İlk hava şehidi Maveranünehir bölgesinde, tarihe dikkat 1010 yılında uçuş denemesinde, kollarındaki tahta kanatların ona ihanet ederek ölümüne sebep olan Farb’lı İsmail Cevheri’dir. Uçma teorisini pratiğe geçirirken şehit olan bu kişi sizin bizim gibi “normal” insanların “normal şartlarda” deli diyeceği bir bilim insanıydı. Nişabur’un Ulucamisinden boşluğa bırakmadan önce kendini İlahiyat, Edebiyat, Fizik, Tabii Bilimler ve Matematikle ilgili çalışmalar bırakmıştır. Belki de en önemli miras olarak bıraktığı bilgi nasıl uçulamayacağı olmuştur. (Bunu bir Türk yapınca komik oluyor da Edison yapınca neden cesaret oluyor anlamıyorum)
Şehit İsmail Cevheri’den 149 yıl sonra biri daha uçmayı daha doğrusu konmayı planlamış. Siracettin Doğulu ismindeki, hakkında pek bilgi bulamadığım kişi, Bizans dönemi İstanbul’unda, Anadolu Selçuklu Devleti'nin sultanı İkinci Kılıçarslan onuruna düzenlenen şölende kuleden içi havayla şişmiş elbisesiyle inmek istemiş ancak başarılı olmamış ve yaşamını yitirmiştir. (Şimdi ben buraya “yaşamını yitirmiştir” dedim ya aklıma takıldı. Bu olay üzerinden 850 yıl geçmesine rağmen ismi hala anılıyorsa yaşamı gerçekten yitirmiş midir?)
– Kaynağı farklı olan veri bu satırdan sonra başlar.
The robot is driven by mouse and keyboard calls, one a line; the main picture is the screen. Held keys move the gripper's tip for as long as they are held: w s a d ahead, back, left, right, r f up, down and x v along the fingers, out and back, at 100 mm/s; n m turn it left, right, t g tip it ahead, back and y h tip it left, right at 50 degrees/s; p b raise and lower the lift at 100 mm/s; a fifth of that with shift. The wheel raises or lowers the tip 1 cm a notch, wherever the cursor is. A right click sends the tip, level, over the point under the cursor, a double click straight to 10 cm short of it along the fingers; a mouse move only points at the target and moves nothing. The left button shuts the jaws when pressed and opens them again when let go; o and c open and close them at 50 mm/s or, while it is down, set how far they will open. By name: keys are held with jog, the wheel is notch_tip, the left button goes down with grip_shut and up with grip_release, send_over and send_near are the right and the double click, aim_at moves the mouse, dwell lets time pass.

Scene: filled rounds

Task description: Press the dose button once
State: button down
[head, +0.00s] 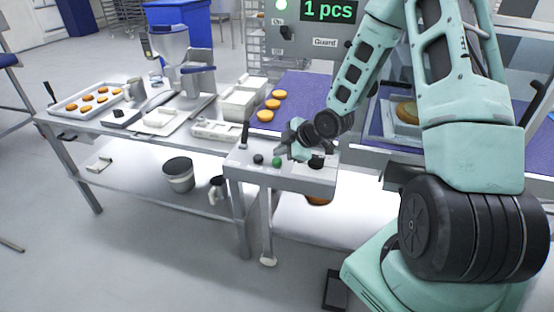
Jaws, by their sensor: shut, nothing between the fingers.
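A grey control box (285,174) stands at the front of the bench. Its top carries a black lever (245,136), a dark round button (258,159) and a green button (277,162). I cannot read any label that tells which is the dose button. My gripper (283,151) is shut and empty, tilted down over the box just above and right of the green button. I cannot tell whether it touches anything. A dark part (316,163) on the right of the box is partly hidden by my gripper.
Orange rounds (269,104) lie on the blue belt (305,90). A tray of rounds (85,101) stands far left. My arm covers much of the right side.

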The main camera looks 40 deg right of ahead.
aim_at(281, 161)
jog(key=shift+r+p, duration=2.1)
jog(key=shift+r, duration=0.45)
Sunay Akın’ın anlattığına göre ilk önce Galata Kulesinden bugünkü Tahtakale semtine uçmayı amaçlayan Hazerfen Ahmet Çelebi, vaktiyle konmayı planladığı muhitin insanlarından korkup menzilini 4000 metre daha genişletip Üsküdar’ı gözüne kesmiştir. Tarih 1632’dir. Teknoloji tekerin icadından sonra fazla da bir mesafe kat edememiştir henüz. Uzun yılların birikimiyle kuşkanadına benzer sistemi sırlamış ve 6000 metre uçmuştur. Hazerfen sıfatının anlamını merak edenler için araştırdım, Farsçada bin ilim sahibi demekmiş. Muratlardan IV.sü uçuşu çok beğenmiş ama şimdi de Mısır’a uç diye sürgün vermiştir.
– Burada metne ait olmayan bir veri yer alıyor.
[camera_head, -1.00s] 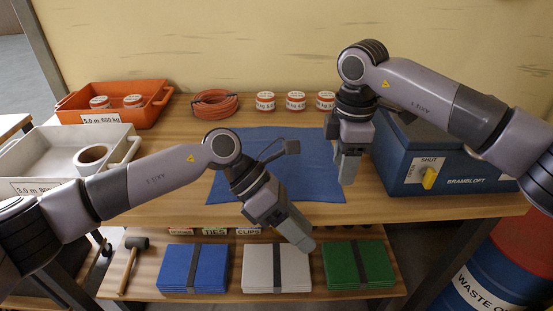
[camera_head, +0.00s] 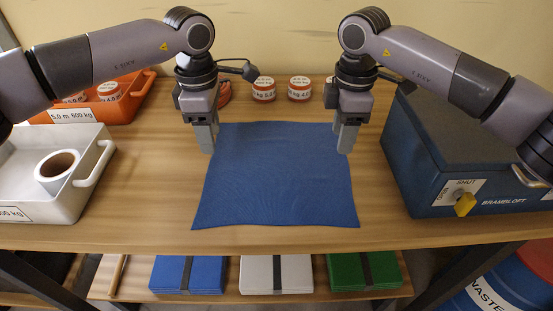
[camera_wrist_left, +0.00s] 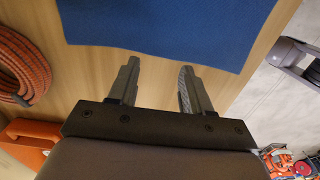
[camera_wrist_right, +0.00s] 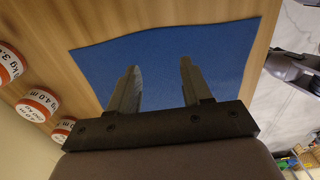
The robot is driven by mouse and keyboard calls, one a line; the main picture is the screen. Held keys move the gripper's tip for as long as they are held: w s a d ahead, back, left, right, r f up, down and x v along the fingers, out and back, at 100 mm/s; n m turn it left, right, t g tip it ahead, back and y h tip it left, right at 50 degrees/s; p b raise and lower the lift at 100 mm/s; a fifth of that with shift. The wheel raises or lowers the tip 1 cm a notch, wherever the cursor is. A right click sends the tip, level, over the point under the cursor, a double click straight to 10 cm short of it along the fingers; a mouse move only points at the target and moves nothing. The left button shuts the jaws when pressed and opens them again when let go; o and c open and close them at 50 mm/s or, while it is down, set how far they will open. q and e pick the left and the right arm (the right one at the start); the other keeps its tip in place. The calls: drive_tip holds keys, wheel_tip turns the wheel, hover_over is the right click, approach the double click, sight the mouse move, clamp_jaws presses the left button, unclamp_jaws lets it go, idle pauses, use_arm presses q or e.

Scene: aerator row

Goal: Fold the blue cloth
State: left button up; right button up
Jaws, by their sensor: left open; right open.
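The blue cloth (camera_head: 282,180) lies flat and unfolded on the wooden bench top, a rough square with slightly wavy edges. My left gripper (camera_head: 207,146) is open and empty at the cloth's back left corner; in the left wrist view its fingers (camera_wrist_left: 158,80) point towards the cloth's edge (camera_wrist_left: 160,25), over bare wood. My right gripper (camera_head: 345,146) is open and empty at the back right corner; in the right wrist view its fingers (camera_wrist_right: 160,78) overlap the cloth (camera_wrist_right: 215,55). I cannot tell whether the fingertips touch it.
A blue Brambloft box (camera_head: 465,165) stands right of the cloth. A white bin (camera_head: 88,170) with a tape roll (camera_head: 57,172) and an orange bin (camera_head: 125,112) stand left. Labelled tins (camera_head: 299,88) sit behind. Bench in front of the cloth is clear.

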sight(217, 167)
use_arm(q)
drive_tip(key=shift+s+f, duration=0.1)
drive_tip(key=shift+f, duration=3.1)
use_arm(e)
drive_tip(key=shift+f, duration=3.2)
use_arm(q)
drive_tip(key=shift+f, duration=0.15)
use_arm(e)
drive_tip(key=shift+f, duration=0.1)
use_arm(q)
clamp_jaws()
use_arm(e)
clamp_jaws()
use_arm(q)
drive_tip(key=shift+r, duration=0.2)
Evliya Çelebi’nin aktarmasıyla, bundan bir yıl sonra 1633’te yine IV. Murat yıllarında Lagari Hasan Çelebi yaptığı barutla ateşlediği roket ile 20-25 saniyede 300-350 metre göğe yükselmiş, sırtındaki kanada benzer mekanizmayla da Boğaziçi’ne başarılı bir iniş yapmıştır. Yine padişah ödüllendirmiş ve bizim Lagari’ye Kırım yolları görünmüştür.
Şimdi bu dört cesur insanın “capon” veya “amerkalı” olma olasılığı yüzde kaçtır?